[BEGIN]
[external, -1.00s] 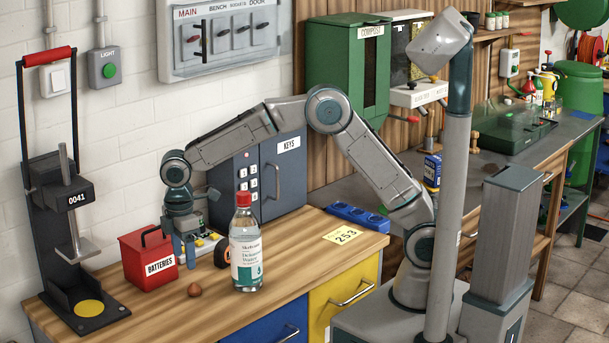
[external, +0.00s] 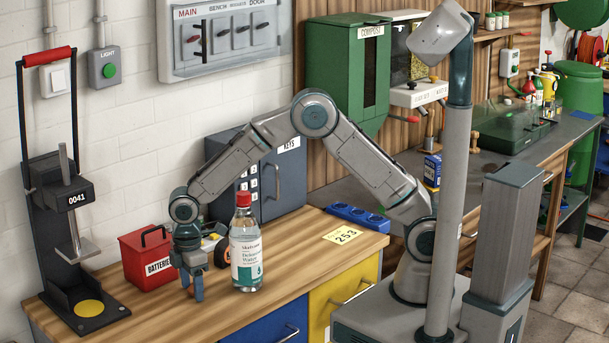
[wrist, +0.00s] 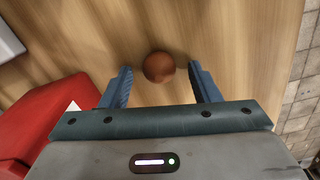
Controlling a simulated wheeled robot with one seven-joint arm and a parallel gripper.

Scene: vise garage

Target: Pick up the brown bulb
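The brown bulb (wrist: 159,67) lies on the wooden bench top and shows in the wrist view between the tips of my two blue fingers. My gripper (wrist: 160,82) is open, with a gap between each finger and the bulb. In the external view my gripper (external: 192,290) points down at the bench, between the red batteries box and the clear bottle. The bulb is hidden behind my fingers there.
The red batteries box (external: 146,262) stands close on the left of my gripper. The clear bottle with a red cap (external: 246,250) stands close on the right. A black press-like stand (external: 62,210) is at the far left. The bench (external: 225,310) is bare in front.
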[END]
Make an exact copy of the listing above. Do not include the pictures.

**RESULT OF THIS TASK:**
[external, -1.00s] 
[external, +0.00s] 
[wrist, +0.00s] 
Controlling a simulated wheeled robot with one seven-joint arm and a parallel gripper.

Scene: vise garage

Target: Pick up the brown bulb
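The brown bulb (wrist: 159,67) lies on the wooden bench top and shows in the wrist view between the tips of my two blue fingers. My gripper (wrist: 160,82) is open, with a gap between each finger and the bulb. In the external view my gripper (external: 192,290) points down at the bench, between the red batteries box and the clear bottle. The bulb is hidden behind my fingers there.
The red batteries box (external: 146,262) stands close on the left of my gripper. The clear bottle with a red cap (external: 246,250) stands close on the right. A black press-like stand (external: 62,210) is at the far left. The bench (external: 225,310) is bare in front.

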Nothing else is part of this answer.